Turbulence -- Obstacle Interactions in the Lagrangian Framework: Applications for Stochastic Modeling in Canopy Flows

Lagrangian stochastic models are widely used for making predictions and in the analysis of turbulent dispersion in complex environments, such as the terrestrial canopy flows. However, due to a lack of empirical data, how particular features of canopy phenomena affect the parameterizations of Lagrangian statistics is still not known. In the following work, we consider the impact of obstacle wakes on Lagrangian statistics. Our analysis is based on 3D trajectories measured in a wind-tunnel canopy flow model, where we estimated Lagrangian statistics directly. In particular, we found that both the Lagrangian autocorrelation and the second order structure functions could be well represented using a second-order Lagrangian stochastic model.

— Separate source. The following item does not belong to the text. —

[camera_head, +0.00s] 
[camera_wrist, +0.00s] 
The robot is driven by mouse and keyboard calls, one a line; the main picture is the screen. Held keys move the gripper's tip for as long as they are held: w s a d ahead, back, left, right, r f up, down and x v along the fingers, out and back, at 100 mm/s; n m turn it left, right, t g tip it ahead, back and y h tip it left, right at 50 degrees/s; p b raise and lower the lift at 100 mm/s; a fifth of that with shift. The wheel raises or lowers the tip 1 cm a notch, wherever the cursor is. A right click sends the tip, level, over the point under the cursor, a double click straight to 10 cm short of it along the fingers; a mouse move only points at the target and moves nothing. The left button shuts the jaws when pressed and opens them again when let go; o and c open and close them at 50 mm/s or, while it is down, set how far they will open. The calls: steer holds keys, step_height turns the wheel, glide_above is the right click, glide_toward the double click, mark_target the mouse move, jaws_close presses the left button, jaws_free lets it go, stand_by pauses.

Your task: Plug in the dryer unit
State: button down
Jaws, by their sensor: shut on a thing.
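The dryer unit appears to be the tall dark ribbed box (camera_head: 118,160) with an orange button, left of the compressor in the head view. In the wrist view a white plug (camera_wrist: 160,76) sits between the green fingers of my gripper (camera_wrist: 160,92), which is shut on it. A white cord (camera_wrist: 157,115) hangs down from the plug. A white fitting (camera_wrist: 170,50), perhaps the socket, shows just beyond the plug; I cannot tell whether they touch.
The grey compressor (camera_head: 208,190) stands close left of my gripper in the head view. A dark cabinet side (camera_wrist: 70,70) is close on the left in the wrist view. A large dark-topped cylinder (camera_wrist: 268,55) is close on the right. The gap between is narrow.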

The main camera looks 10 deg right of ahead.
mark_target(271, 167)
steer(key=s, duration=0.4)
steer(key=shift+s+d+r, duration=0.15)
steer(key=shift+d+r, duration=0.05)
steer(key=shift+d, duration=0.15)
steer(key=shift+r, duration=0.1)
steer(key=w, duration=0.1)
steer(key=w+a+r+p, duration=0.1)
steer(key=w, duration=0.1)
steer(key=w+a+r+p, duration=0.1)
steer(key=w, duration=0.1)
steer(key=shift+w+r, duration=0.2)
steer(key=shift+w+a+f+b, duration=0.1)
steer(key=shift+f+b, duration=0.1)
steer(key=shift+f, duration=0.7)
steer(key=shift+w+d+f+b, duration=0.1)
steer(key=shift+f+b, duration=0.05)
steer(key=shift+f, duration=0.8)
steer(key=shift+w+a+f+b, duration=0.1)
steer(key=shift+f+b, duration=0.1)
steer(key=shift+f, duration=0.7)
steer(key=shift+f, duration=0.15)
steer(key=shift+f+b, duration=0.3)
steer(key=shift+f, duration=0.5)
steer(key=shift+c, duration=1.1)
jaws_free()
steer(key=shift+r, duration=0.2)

Furthermore, a comparison of our empirically estimated statistics with predictions for the case of homogeneous flow shows that decorrelation times of Lagrangian velocity were very short and that the Kolmogorov constant, \(C_0\), was not a function of \(Re_\lambda\) alone in our canopy flow. Our subsequent analysis indicated that this was not a result of flow inhomogeneity, but instead a result of the wake production. Thus, our empirical study suggests that the wake-production can lead to a so-called `rapid decorrelation' in which both \(C_0\) and the separation of scales \(T/\tau_\eta\) (\(T\) being a Lagrangian velocity decorrelation timescale) are not determined by \(Re_\lambda\) alone, and may cause finite Reynolds number effects to occur even at high Reynolds number canopy flows.